Habilis points out while the commission’s Preliminary Issues Paper is a useful document, it is also a technical document; it requires a solid understanding of how banking operates at a structural level, the dynamics of markets and barriers to entry, and of the regulatory frameworks. It does not contain any material that might aid this comprehension for the general public, such as FAQs aimed at non- technical readers.
Further, the intent to exclude consumers from participating in the market study is deeply embedded in the language of the paper itself. “The very consumers whose pockets are being emptied and whose wellbeing is being negatively affected by the Australian banks are referred to exclusively in the third person.
The language of the paper views the 99% of New Zealanders with a personal bank account as a passive group on whom banking market participants act with impunity, the consultancy says.
“Markets are not theoretical constructs; they are made up of people making decisions about the wellbeing of themselves and their whānau every day; sometimes well, sometimes badly, sometimes under duress, sometimes with incomplete information, sometimes because they have no other choices. All of these people are legitimate stakeholders, not merely a passive group.
And irrespective of the terms of reference of the market study, the commission does not have license to exclude the vast majority of New Zealanders from providing valid input into considerations that will have significant and wide-ranging impacts on their lives. But exclude them it has by providing only two weeks for cross submissions.
For instance, the ANZ economic analysis from Incenta runs to 40 pages; the ASB analysis from NERA and Bell Gully to 20 pages; the Deloitte study from BNZ to nearly 60 pages; and the Westpac response to 18 pages. These are all complex documents containing economic and financial analyses with international context, many of which contain references to other research papers and studies
“As is obvious from the documents provided by the Australian banks, their submissions have been prepared by multi-person teams from some of New Zealand’s leading consultancies and law firms, working for some months. They are by nature complex documents, and it is clear they are intended to promote and support the banks position, rather than to provide neutral commentary. They are advocacy documents, not research papers, and in our view are designed to be inaccurate and misleading.
Habilis says it is apparent from a first analysis of the documents, “the Incenta proposition is wrong- headed on a number of levels, and relies on cherry-picking data based on arbitrary and self-serving criteria to include and exclude different countries, in order to engineer a desired outcome. Incenta’s analysis is not so much a considered assessment of the facts as an attempt to construct a self-licking icecream cone”.

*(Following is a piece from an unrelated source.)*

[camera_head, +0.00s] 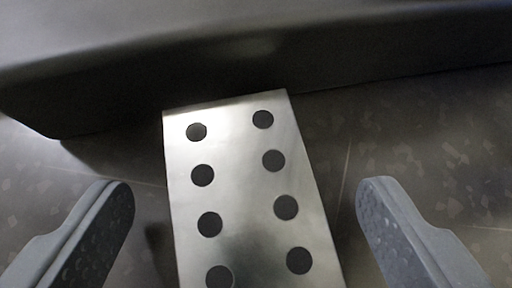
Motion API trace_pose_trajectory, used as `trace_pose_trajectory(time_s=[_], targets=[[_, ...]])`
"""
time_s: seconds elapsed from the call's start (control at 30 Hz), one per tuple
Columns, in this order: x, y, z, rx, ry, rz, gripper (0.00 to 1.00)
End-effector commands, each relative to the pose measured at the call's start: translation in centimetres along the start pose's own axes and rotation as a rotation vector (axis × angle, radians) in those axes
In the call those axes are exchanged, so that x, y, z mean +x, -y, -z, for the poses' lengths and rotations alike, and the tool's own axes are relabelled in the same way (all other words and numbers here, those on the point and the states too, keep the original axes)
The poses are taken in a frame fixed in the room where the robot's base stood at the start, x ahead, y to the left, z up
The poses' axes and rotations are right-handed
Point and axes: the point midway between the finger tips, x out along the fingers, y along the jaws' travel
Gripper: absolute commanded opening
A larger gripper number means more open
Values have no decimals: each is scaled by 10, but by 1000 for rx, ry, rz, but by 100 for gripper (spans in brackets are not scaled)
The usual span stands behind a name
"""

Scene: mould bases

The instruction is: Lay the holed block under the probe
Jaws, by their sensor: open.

Simple statements from one party provides no basis for high quality public policy development, and attempting to observe the strictures of the scientific method in public debate means participants on both sides of the debate need to provide evidence or at least an alternative hypothesis, rather than flights of fancy, the consultancy says.
“As should be obvious, rebutting Incenta’s more elaborate constructions will require time, effort and expertise. And that time, effort and expertise is multiplied many times over throughout the 150-odd pages of smoke screens and water-muddying analysis from the Australian banks.”
“As noted, refuting some of the more elaborate of the arguments put forward by the Australian banks is a non-trivial task. It requires treating some entirely specious arguments as if they are worthy of a considered assessment, conducting the analysis, and then systematically putting forward the reasons why they are not valid and why the commission should form a different view.
“Given the technocratic approach the commission has adopted in the market study, it is highly necessary to do this work; anecdote will not suffice. And the clear purpose of the submissions by the Australian banks – which have largely thrown the kitchen sink of possible arguments at the Preliminary Issues Paper – is to make the process of refutation as arduous as possible.”
Habilis says the market study increasingly seems like a game played by professionals against us amateurs. The Australian banks far outweigh us in money and resources, and the commission has tilted the playing field towards the technocrats who have the requisite domain knowledge, yet we are being expected to play as if all participants are equal.
It says while it is clear the specious arguments in the submissions from the Australian banks need to be refuted point-by-point, it is not at all clear the commission will be doing the work. Instead, it appears the commission wishes to play the role of a neutral umpire, merely adjudicating the competition between the Australian banks and their detractors.
“Our view is the commission must identify the true state of the current banking sector and the true state of the regulatory framework as part of the same package of work, extending the analysis conducted for the Preliminary Issues Paper.”
Habilis says doing this will require the development of an economic model of the banking sector, covering personal and business banking activities across all participants. This is because the commission is not a neutral party; it is not merely an umpire, sitting on the sidelines of a market that has quite clearly failed, adjudicating the arguments of market participants. Rather, it speaks with the authority and obligations of the Crown.